In the mid-1990s, two highway projects oneither side of the country helped to create a paradigm shift in the way U.S. infrastructure improvements would be financed. Dulles Greenway in northern Virginia and state Route 91 Express Lanes in Los Angeles were designed and built almost entirely with private funds, giving rise to what would become public-private partnerships, or P3s.

Enthusiasm and skepticism greeted both projects. While some saw the nascent P3s as the ideal solution for a growing shortfall in public transportation funds, others questioned whether projects would meet states' exacting standards for quality and safety, how the approach would affect construction and municipal workforces and whether taxpayers would have to pay for failed business deals, no matter how good the ideas seemed.
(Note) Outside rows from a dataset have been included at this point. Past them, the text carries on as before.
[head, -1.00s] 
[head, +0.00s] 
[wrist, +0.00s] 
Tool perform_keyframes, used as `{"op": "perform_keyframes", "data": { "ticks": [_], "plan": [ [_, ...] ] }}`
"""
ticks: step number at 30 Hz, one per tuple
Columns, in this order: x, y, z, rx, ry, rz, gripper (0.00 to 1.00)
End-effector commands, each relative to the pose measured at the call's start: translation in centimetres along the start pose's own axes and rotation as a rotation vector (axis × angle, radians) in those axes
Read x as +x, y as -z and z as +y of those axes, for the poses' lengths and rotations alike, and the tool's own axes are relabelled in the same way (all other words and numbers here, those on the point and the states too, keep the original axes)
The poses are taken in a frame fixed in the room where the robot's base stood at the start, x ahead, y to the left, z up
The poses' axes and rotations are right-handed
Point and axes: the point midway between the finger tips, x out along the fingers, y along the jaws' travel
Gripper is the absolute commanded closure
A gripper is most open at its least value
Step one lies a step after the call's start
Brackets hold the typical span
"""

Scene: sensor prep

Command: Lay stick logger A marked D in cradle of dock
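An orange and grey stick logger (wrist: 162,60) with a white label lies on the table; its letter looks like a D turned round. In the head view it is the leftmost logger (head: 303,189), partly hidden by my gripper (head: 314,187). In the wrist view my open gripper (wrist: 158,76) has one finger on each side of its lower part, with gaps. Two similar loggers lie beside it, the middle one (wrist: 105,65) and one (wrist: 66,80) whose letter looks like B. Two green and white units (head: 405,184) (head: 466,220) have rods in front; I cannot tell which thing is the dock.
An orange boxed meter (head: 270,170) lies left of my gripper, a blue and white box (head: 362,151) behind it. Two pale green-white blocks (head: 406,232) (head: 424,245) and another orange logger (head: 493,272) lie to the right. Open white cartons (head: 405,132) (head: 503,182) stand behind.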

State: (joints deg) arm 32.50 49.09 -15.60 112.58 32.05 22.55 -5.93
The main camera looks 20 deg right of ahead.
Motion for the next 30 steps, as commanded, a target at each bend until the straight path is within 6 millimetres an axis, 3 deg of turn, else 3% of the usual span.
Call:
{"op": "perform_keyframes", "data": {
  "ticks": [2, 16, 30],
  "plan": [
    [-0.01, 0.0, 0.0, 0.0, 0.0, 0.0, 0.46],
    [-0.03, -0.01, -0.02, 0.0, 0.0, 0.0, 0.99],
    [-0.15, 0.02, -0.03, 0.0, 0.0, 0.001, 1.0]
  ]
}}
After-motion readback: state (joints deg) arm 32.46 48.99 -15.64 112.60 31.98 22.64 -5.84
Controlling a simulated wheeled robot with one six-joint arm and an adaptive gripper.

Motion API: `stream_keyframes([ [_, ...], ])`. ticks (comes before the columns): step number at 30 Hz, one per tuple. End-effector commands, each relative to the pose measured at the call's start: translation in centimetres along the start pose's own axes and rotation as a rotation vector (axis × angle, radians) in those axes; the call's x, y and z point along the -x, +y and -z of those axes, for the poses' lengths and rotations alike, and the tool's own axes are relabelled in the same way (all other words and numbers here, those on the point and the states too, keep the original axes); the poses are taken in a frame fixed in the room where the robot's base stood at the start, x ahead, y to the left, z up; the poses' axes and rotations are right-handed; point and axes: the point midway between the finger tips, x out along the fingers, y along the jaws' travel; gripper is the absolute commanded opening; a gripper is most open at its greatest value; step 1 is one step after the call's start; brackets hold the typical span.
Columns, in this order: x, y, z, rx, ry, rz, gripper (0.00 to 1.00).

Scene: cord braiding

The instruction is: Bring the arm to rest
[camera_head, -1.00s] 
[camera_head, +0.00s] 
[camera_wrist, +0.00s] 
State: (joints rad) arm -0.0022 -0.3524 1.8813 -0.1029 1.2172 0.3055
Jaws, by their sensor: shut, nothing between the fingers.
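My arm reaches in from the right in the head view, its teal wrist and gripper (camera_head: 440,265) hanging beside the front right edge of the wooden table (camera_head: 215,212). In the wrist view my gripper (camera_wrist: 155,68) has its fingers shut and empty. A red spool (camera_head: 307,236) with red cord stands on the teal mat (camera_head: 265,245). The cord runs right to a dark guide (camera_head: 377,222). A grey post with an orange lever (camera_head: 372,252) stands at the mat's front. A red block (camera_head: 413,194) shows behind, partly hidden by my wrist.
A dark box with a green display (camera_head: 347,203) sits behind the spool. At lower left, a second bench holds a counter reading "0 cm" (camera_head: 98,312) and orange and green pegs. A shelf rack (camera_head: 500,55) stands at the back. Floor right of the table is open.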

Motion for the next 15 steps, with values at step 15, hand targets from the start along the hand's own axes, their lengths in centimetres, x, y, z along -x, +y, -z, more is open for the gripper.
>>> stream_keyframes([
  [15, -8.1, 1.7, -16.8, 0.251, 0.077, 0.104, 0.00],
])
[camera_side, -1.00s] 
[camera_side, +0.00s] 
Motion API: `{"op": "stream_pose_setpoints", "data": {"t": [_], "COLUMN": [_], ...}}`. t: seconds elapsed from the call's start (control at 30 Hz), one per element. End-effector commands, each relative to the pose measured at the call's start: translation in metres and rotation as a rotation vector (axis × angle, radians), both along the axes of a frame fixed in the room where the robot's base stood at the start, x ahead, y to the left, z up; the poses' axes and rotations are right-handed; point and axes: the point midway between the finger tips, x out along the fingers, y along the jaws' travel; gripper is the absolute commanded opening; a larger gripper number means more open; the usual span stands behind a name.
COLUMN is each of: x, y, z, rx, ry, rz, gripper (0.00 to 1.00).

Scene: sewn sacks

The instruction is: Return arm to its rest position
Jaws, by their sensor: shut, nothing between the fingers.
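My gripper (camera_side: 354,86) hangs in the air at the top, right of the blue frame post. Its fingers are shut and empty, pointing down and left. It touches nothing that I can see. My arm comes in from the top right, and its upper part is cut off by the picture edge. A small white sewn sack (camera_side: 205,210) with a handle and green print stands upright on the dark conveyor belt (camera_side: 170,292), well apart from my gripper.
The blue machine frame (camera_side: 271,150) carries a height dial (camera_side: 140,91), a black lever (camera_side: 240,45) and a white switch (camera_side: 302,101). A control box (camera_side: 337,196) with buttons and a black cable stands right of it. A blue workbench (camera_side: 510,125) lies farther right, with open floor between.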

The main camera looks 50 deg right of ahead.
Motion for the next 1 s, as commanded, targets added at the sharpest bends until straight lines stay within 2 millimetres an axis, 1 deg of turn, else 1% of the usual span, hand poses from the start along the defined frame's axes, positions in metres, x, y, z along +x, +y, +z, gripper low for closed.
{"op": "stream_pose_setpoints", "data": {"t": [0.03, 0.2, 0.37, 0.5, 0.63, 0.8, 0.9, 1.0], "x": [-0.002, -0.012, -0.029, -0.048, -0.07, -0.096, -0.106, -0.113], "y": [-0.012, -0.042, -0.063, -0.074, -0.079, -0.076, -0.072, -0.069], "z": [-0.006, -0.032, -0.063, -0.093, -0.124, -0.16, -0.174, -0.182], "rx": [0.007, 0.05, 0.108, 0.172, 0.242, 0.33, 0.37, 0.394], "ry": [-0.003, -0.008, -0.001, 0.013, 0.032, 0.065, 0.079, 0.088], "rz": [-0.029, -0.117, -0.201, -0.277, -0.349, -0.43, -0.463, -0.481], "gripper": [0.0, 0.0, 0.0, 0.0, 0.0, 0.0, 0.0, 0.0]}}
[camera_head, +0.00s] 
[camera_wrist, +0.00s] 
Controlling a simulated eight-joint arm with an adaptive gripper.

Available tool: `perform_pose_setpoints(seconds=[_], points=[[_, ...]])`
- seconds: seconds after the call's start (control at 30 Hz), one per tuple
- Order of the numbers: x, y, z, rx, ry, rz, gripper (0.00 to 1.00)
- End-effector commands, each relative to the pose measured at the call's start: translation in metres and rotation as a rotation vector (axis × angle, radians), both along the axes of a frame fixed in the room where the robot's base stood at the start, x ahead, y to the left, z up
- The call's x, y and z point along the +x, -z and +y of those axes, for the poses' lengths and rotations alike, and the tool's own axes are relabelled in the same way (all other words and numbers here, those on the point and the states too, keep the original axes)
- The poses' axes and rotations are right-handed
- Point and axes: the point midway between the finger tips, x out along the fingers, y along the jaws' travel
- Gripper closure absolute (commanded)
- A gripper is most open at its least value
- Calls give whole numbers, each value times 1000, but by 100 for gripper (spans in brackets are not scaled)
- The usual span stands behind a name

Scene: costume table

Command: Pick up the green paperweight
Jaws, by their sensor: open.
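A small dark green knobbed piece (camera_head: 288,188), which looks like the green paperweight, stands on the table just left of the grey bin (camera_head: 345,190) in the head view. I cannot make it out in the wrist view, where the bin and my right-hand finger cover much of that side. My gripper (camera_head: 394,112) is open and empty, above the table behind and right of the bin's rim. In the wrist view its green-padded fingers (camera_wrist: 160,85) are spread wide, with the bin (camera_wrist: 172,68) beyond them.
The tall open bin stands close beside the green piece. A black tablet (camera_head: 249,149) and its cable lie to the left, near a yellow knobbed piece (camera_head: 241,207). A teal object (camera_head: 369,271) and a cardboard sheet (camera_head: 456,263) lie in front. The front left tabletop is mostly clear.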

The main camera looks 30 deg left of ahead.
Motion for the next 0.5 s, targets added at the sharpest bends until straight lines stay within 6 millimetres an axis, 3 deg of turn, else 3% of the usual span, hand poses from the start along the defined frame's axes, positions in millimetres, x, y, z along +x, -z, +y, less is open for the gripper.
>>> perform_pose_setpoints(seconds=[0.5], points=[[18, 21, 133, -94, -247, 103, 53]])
Two decades later, many of these questions have been answered. The number and scope of P3 projects have grown at a seemingly exponential rate, with some state transportation agencies routinely relying on both solicited and unsolicited proposals to move forward projects that might otherwise languish for years.

But others have not produced returns or were pulled for political expediency. Georgia last month canceled its West by Northwest HOT lane project, which had $275 million in federal funds, after a motorist outcry over impacts on traffic flow. "Critics of the U.S. market point to lack of consistency in the process," says Sallye Perrin, Parsons Brinckerhoff vice president and P3 practice leader. "This is a true challenge."
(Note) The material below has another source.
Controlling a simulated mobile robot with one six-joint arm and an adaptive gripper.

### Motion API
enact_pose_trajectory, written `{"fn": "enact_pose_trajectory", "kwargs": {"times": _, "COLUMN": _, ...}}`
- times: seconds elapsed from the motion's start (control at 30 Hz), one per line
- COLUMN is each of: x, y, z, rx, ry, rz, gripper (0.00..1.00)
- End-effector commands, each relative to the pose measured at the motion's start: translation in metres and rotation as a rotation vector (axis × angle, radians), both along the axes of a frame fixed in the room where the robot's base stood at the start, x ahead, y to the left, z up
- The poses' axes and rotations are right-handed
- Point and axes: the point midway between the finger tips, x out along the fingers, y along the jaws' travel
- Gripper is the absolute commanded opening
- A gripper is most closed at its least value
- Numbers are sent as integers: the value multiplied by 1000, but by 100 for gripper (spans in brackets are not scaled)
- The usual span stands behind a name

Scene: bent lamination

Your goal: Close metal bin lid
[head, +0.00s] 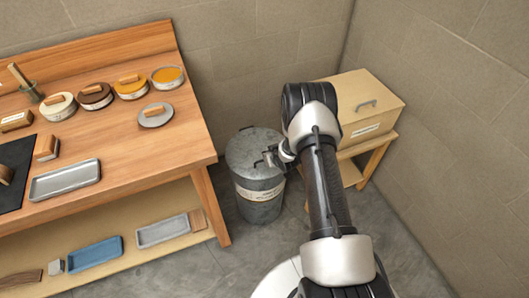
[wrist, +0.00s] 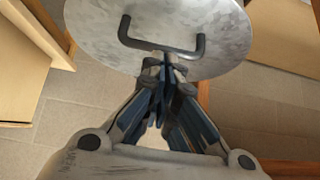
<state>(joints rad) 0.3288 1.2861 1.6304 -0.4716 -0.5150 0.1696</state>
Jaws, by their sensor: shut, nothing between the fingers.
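The grey metal bin (head: 259,205) stands on the floor between the workbench and a small wooden stand. Its round lid (head: 245,147) lies over the top of the bin and looks about level; I see no clear gap at the rim, though my gripper hides part of the right side. The wrist view shows the lid (wrist: 215,18) with its dark bar handle (wrist: 126,34). My gripper (head: 268,160) is at the lid's right part. In the wrist view its fingertips (wrist: 165,62) are together and empty, overlapping the handle's bar; whether they touch it I cannot tell.
The wooden workbench (head: 180,125) with round tins and trays is close on the left. A cardboard-coloured box (head: 368,105) sits on the wooden stand (head: 373,160) behind my arm on the right. Walls close off the back and right. Grey floor (head: 225,260) is free in front of the bin.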

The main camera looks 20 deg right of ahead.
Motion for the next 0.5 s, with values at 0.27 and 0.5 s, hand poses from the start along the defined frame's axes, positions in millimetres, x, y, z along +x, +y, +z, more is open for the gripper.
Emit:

Several states still lack legislation that would authorize them to use P3s for new transportation construction (see chart, next page). Opposition has come from unions, toll-hating motorists and those who feel that infrastructure ownership is a divine municipal right. Despite P3 pervasiveness, the concept is not one that can be cut-and-pasted across agencies or state borders or even across projects in a DOT's inventory.

Kome Ajisa, program manager at the new P3 office in the California Dept. of Transportation (CalTrans), says that of the agency's approximately 2,000 annual projects, only a handful will be suitable. "We look to mainly large, complex, one-off projects as P3 candidates," he says.
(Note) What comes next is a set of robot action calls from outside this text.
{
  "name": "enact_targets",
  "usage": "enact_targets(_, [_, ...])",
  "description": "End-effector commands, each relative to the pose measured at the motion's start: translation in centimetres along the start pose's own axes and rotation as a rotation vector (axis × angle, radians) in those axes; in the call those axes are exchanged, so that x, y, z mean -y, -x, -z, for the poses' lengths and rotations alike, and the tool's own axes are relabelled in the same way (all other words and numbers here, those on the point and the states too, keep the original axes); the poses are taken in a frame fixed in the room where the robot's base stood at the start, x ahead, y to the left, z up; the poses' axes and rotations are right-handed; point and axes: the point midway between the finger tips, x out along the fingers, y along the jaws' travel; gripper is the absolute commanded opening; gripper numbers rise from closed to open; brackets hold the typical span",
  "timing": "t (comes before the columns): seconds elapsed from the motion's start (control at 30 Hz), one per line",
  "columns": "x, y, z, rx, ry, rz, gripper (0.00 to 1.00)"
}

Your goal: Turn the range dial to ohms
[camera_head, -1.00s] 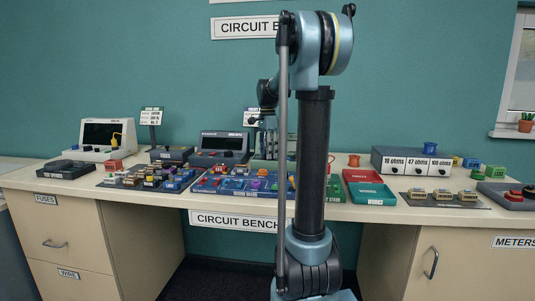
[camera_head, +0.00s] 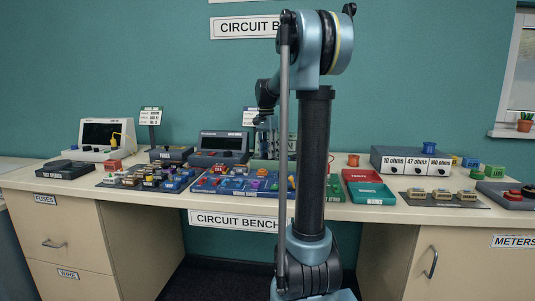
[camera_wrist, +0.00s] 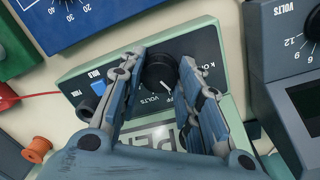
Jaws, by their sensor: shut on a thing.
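The range dial (camera_wrist: 160,73) is a round black knob on the dark face of a green-framed meter (camera_wrist: 192,28). A white pointer mark shows on the knob's lower part, near the lettering for OFF and VOLTS. Part of an OHMS label shows by the right finger. The fingers cover some of the lettering. In the head view the green meter (camera_head: 262,165) stands mid-bench, partly behind my arm, and the dial cannot be made out.
A blue meter (camera_wrist: 80,22) is at the upper left of the wrist view. A dark grey meter (camera_wrist: 282,60) stands close on the right. A red lead (camera_wrist: 35,97) and an orange spool (camera_wrist: 37,149) lie at the left. Boards and trays crowd the bench (camera_head: 350,213).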

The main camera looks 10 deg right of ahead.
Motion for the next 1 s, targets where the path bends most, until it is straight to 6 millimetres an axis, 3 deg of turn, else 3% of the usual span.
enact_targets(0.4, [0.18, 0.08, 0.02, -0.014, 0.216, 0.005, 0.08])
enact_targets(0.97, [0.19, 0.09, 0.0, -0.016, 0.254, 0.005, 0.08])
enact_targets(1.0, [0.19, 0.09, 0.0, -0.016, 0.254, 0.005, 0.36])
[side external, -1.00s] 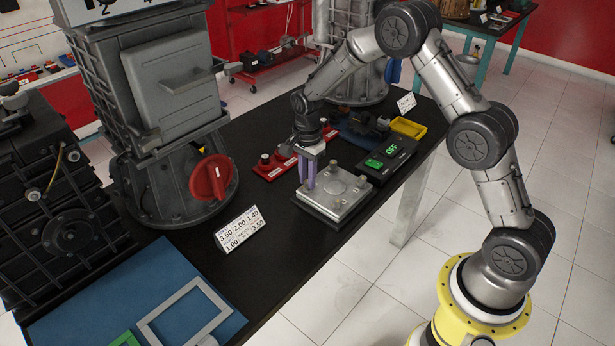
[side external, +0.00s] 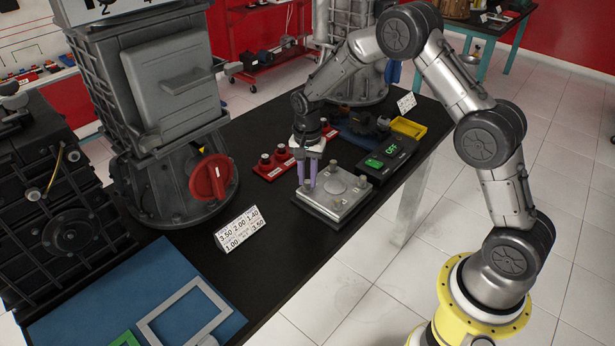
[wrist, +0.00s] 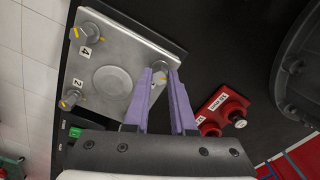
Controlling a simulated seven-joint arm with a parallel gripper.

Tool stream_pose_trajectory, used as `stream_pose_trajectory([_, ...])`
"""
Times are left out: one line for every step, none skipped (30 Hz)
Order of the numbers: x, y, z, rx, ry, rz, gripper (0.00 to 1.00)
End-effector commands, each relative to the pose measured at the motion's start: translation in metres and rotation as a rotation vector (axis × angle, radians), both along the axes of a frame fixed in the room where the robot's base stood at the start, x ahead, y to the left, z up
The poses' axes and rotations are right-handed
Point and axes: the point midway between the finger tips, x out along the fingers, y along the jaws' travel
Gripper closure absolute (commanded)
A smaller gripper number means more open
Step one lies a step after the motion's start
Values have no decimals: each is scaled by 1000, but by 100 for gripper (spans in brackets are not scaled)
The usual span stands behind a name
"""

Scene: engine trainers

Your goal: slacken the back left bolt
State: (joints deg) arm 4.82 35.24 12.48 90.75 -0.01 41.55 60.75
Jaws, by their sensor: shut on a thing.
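A square silver plate (side external: 350,190) with bolts at its corners sits on a dark base on the black bench. The wrist view shows the plate (wrist: 112,72) with a round raised disc, labels reading 4 and 2, and yellow marks by the bolts. My gripper (side external: 307,184) points down at the plate's left corner in the side view. Its purple fingers (wrist: 160,72) are shut on the bolt (wrist: 158,75) there, which is mostly hidden between them. Other bolts stand clear by the labels 4 (wrist: 91,31) and 2 (wrist: 70,99).
A black box reading OFF with a green switch (side external: 374,163) is behind the plate, and a yellow tray (side external: 408,128) lies beyond. A number card (side external: 240,229) stands to the left; bare bench lies in front.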

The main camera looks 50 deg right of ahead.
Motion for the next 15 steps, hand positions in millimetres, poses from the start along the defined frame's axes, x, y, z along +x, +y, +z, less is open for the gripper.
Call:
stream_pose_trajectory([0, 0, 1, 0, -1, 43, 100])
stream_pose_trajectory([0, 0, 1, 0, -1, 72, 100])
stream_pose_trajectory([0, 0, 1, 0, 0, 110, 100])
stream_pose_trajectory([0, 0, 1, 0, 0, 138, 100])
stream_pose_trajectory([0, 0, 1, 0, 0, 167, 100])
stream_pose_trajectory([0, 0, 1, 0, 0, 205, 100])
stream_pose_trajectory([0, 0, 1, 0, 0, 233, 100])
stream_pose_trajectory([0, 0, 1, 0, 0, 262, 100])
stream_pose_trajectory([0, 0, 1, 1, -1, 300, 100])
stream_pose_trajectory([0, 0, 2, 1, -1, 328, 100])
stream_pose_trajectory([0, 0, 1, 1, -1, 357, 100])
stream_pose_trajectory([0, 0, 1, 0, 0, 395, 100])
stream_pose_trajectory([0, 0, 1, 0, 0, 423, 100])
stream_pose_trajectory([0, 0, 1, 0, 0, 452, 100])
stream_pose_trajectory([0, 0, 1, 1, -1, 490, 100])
One current example is the Presidio Parkway's $456-million second phase, which will enhance the structural and seismic stability of the south approach to the Golden Gate Bridge in San Francisco. While the initial $468-million cost relied on public funds, CalTrans is about to finalize a deal with a consortium of Hochtief and Meridiam Infrastructure to complete the complex project and assume management of the entire roadway for 30 years in exchange for an annual $20 million to $25 million availability payment. A legal challenge by the state's activist public employee union was rejected by Calfornia's high court in November.

Under its groundbreaking 1995 legislation related to P3s, Virginia recently restructured project processes to fix what the state's new P3 Director Tony Kinn calls "inconsistencies—the fits and starts you typically see with a start-up business." With a separate office now responsible for P3s, "we can create a level environment that prospective private-sector partners will see as being more compatible with doing business," he adds.

The state is considering an unsolicited $4.5-billion proposal from a consortium that includes Kiewit Infrastructure Co., Skanska USA Civil and PB to improve three James River crossings in the Hampton Roads area.

With the era of robust federal and state transportation funding over at least for the foreseeable future, even states lacking enabling legislation or experience with P3s are having to get up to speed. "The learning process is far from over," says Kirk Steudle, director of Michigan's DOT and president of the American Association of State Highway and Transportation Officials.